Kipping’s work is based on a slightly different orbit that steers a photon emitted from a spacecraft around the black hole and back to the spacecraft—a kind of boomerang orbit. During this journey, the boomerang photons gain kinetic energy from the motion of the black hole.
It is this energy that can accelerate a spacecraft fitted with an appropriate light sail. Kipping calls this a “halo drive.” “The halo drive transfers kinetic energy from the moving black hole to the spacecraft by way of a gravitational assist,” says Kipping, pointing out that the spacecraft does not use up any fuel of its own in the process.
Since the halo drive exploits the movement of a black hole, it is best applied to binary systems in which a black hole is orbiting another object. The photons then gain energy from the movement of the black hole at appropriate points in its orbit.
And the drive should work for any mass that is significantly smaller than the black hole. Kipping says this could allow planet-size vehicles. So a sufficiently advanced civilization could travel at relativistic speeds from one part of the galaxy to another by hopping from one black-hole binary system to another. “An advanced civilization might utilize the light sailing concept to conduct relativistic and extremely efficient propulsion,” he says.
The same mechanism can also decelerate spacecraft. So this advanced civilization would probably look for pairs of binary black-hole systems to act as accelerators and decelerators.

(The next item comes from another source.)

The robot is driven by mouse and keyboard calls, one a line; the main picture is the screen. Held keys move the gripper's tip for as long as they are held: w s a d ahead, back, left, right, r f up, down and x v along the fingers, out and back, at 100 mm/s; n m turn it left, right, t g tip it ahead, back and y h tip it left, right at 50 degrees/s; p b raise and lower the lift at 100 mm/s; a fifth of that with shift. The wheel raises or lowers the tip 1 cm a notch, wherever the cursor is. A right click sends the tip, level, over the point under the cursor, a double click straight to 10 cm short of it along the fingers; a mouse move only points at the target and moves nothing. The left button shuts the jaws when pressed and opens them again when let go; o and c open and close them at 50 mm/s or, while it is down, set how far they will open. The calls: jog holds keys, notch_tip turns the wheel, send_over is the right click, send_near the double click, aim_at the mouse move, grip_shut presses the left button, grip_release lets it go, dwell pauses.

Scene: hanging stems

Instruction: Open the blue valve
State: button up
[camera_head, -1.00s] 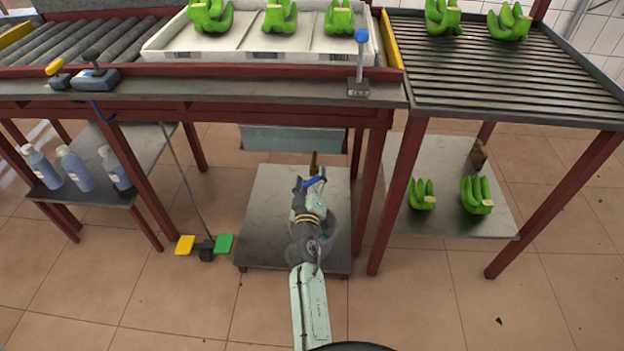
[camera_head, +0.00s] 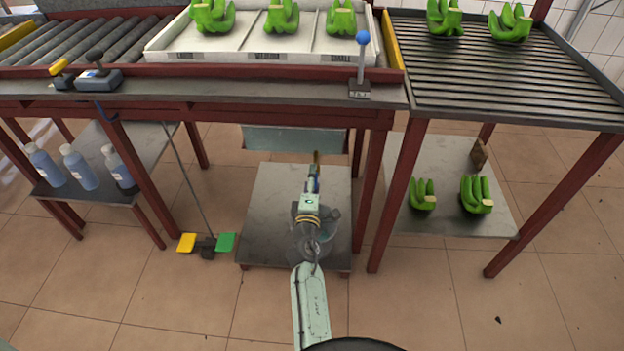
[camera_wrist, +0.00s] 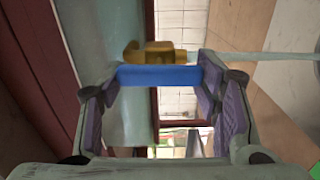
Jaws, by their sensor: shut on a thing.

The Milky Way contains around 10 billion binary black-hole systems. But Kipping points out that there are likely to be just a limited number of trajectories that link them together, so these interstellar highways are likely to be valuable regions.
Of course, the technology to exploit this concept is well beyond humanity’s capability at the moment. But astronomers ought to be able to work out where the best interstellar highways lie and then look for the techno-signatures of civilizations that might be exploiting them.
All that sounds like good fun, and critics might argue that it is little more than fodder for science fiction fans. Perhaps.
But the starchip concept has been discussed for decades, usually on the fringes of science. In the wake of Hawking and Milner’s announcement, the project has suddenly gained legs. Indeed, the first starchip technologies have already been tested in low Earth orbit and the first mission penciled in for around 2036, at a cost of $5 to $10 billion.